(Robot episode data)
★ ★ ★ ★
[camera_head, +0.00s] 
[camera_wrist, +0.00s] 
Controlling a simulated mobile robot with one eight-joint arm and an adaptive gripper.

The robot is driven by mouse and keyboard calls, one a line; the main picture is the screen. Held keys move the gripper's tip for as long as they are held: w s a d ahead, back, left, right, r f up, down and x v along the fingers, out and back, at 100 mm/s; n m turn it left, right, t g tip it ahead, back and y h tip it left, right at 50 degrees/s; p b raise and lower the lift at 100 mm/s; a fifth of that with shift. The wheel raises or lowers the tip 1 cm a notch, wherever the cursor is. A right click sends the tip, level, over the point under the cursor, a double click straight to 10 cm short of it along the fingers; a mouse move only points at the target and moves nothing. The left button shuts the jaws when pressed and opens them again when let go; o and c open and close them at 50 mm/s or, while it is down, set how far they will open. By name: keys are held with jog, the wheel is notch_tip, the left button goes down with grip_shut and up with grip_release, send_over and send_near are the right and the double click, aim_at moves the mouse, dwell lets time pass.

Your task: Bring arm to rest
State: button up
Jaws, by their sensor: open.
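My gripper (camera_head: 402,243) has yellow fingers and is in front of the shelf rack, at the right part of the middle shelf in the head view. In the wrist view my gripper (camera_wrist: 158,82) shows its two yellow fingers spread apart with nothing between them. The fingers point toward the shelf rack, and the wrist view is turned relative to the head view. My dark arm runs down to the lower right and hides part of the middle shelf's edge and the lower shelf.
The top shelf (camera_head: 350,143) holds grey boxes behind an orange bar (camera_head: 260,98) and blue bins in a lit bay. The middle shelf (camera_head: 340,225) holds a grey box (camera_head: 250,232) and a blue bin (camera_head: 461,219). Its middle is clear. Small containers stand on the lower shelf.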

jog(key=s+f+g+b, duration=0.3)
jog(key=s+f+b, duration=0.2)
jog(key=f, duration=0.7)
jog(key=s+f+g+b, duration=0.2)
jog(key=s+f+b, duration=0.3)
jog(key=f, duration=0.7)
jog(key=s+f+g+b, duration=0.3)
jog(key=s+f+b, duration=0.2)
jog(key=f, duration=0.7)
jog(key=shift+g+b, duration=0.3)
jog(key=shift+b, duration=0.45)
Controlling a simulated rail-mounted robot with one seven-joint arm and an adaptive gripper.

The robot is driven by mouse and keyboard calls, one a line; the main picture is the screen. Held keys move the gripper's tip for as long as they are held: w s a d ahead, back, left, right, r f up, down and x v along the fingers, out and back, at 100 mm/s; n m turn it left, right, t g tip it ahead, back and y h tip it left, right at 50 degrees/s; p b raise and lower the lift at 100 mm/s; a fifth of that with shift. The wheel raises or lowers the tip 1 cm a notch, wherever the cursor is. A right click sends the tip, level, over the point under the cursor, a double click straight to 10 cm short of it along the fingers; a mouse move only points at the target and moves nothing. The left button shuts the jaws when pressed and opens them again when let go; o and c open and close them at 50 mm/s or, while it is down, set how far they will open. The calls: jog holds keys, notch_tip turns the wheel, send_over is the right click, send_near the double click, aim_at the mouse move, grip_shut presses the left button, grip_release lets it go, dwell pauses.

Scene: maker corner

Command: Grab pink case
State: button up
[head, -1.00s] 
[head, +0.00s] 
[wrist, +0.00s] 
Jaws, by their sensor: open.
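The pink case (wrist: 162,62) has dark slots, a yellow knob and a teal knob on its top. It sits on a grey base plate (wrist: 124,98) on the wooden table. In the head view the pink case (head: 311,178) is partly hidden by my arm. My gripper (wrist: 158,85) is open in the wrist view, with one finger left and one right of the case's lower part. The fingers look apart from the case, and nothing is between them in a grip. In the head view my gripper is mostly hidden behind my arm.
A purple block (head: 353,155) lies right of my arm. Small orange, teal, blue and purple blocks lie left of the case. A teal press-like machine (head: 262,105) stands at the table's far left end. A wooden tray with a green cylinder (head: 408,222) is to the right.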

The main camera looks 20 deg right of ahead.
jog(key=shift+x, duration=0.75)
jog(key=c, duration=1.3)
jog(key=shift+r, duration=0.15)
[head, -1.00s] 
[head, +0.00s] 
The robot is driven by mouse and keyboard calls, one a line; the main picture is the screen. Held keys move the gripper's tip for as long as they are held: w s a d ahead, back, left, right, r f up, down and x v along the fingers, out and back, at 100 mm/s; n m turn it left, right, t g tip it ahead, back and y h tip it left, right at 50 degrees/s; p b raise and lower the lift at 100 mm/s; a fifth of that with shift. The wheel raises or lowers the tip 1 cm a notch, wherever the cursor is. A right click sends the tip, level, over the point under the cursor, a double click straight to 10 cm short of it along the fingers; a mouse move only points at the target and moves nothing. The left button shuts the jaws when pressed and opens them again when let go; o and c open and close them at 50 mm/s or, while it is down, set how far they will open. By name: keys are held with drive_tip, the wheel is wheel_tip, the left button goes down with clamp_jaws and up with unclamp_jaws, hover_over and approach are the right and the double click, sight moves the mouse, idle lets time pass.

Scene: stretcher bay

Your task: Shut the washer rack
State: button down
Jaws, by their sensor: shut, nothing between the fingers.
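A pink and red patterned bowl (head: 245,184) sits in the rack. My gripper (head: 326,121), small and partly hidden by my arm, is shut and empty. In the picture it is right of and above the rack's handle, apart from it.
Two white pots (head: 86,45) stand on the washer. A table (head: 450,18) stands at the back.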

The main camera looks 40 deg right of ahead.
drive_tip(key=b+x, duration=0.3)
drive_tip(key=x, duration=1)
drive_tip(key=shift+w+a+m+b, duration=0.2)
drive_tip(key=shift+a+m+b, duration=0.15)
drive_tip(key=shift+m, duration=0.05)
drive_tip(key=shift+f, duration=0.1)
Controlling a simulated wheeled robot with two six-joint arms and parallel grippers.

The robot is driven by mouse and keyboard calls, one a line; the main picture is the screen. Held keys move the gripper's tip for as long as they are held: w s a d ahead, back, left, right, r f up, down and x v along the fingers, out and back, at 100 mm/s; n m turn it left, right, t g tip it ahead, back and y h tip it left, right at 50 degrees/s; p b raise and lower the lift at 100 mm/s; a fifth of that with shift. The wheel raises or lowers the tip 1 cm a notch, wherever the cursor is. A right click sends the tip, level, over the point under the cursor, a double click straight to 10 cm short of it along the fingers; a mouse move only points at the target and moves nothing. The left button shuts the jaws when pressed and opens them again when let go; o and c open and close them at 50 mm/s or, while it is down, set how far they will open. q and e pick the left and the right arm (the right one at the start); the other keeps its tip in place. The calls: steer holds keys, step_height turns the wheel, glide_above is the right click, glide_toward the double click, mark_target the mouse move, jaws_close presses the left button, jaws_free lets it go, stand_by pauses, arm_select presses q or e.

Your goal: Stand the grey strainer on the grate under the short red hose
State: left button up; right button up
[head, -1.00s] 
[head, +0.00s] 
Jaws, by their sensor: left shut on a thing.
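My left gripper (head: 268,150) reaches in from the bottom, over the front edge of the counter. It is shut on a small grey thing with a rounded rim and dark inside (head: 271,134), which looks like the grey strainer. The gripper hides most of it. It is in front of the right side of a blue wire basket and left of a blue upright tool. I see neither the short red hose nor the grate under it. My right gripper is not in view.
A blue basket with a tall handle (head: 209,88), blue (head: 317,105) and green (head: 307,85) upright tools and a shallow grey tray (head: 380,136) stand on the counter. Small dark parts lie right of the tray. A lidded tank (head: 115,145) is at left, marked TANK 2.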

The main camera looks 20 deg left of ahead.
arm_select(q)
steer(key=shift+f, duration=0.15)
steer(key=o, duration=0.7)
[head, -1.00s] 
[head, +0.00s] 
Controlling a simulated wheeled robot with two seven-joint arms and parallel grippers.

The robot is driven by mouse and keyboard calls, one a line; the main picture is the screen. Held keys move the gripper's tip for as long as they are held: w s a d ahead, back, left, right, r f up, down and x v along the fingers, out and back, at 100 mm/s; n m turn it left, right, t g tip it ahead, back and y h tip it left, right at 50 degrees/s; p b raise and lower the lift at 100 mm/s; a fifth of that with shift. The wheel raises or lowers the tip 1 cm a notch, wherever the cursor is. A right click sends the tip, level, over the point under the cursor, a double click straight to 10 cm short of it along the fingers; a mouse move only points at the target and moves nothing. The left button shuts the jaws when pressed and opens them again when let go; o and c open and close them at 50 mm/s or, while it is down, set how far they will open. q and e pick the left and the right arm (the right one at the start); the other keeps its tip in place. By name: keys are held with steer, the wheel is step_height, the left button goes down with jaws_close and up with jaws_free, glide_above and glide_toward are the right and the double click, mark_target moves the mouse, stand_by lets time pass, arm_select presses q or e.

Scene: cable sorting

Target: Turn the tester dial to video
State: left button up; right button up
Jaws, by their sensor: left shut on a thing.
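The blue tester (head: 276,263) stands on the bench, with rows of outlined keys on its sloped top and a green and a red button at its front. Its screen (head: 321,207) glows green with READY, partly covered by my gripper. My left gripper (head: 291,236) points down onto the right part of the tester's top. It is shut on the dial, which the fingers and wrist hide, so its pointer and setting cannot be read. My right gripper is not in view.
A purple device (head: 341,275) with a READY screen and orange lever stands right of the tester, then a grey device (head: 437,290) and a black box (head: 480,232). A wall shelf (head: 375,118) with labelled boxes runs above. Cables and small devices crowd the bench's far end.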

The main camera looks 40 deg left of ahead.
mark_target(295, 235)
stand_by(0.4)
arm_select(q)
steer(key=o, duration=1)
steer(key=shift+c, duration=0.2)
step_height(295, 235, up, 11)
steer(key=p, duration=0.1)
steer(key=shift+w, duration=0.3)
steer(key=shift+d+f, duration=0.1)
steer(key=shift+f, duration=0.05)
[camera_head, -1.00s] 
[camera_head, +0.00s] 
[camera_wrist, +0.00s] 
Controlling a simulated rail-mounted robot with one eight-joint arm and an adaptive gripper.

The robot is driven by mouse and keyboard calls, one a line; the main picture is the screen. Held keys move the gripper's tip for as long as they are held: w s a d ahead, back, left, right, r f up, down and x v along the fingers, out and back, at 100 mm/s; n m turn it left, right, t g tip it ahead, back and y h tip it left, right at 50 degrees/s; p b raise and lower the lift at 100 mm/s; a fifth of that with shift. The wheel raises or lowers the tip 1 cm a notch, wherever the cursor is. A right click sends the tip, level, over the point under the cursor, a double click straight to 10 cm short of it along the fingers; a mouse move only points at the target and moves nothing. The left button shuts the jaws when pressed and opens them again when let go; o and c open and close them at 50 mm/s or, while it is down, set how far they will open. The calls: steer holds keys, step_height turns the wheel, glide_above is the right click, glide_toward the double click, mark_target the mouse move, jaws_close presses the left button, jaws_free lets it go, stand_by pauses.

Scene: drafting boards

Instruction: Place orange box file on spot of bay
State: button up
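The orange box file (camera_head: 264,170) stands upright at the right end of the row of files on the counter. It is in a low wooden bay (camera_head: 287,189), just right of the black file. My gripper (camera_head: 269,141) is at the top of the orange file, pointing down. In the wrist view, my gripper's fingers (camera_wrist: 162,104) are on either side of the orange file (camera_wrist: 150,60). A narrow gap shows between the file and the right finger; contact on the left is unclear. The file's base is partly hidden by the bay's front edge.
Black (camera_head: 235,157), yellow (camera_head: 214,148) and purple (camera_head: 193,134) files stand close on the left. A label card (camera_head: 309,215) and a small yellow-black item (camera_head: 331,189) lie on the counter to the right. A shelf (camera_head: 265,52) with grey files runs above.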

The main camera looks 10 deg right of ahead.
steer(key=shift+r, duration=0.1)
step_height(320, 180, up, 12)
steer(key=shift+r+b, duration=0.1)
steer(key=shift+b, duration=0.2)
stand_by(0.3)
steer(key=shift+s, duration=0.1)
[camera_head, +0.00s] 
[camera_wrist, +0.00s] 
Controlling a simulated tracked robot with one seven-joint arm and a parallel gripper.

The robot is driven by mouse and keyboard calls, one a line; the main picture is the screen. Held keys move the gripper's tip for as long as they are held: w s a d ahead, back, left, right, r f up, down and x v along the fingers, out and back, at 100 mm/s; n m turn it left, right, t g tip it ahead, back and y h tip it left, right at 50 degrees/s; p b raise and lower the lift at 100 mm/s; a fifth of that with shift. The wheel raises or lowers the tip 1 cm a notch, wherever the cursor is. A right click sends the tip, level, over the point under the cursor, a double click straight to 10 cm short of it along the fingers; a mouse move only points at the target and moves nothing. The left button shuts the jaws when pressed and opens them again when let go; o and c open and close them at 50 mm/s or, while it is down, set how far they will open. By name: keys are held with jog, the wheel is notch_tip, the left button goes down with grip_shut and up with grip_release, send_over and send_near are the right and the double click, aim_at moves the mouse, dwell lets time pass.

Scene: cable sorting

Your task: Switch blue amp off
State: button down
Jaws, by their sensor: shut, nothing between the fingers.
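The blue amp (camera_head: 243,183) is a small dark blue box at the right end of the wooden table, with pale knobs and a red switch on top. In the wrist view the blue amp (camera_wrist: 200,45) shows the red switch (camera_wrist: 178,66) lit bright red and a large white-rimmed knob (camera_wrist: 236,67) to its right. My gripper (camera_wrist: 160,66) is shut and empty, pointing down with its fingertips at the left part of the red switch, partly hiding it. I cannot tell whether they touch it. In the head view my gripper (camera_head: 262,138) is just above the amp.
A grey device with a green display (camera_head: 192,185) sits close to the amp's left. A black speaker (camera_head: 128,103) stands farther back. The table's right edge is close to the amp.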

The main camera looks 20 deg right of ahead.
★ ★ ★ ★
Using the listing above, work out how many of its lines include "joint", and give only the result.

6